* _CHALLENGE_: Repeat the lines of the data that follow, please, starting at the first and stopping after the one with "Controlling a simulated".

* _DATA SHOWN_:
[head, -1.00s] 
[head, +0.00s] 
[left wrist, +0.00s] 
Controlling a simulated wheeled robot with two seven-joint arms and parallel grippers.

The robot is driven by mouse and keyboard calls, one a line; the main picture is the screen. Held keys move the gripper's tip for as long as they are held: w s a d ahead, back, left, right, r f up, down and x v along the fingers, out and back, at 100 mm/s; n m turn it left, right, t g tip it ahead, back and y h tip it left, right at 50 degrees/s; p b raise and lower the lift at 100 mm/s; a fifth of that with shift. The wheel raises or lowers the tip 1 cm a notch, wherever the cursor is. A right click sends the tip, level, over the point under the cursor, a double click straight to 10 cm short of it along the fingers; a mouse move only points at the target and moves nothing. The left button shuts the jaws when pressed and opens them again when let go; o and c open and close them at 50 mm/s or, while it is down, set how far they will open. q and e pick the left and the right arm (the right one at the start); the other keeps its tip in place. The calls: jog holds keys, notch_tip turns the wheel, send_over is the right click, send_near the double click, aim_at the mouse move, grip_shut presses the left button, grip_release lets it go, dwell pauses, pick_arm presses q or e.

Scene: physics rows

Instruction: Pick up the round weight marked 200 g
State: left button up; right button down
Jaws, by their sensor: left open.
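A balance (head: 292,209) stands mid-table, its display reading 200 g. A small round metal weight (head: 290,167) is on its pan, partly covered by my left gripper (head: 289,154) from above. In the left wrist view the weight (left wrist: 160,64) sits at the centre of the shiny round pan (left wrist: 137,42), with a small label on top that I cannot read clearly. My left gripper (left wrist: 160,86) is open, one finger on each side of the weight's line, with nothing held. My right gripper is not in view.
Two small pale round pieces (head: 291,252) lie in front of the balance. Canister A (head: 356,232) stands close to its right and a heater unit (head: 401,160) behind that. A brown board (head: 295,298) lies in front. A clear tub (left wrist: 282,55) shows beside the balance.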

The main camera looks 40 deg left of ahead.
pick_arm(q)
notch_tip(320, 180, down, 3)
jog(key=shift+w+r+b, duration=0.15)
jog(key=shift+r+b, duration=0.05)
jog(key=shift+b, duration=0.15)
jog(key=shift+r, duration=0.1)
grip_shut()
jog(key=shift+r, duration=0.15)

* _FINAL RESULT_:
[head, -1.00s] 
[head, +0.00s] 
[left wrist, +0.00s] 
Controlling a simulated wheeled robot with two seven-joint arms and parallel grippers.

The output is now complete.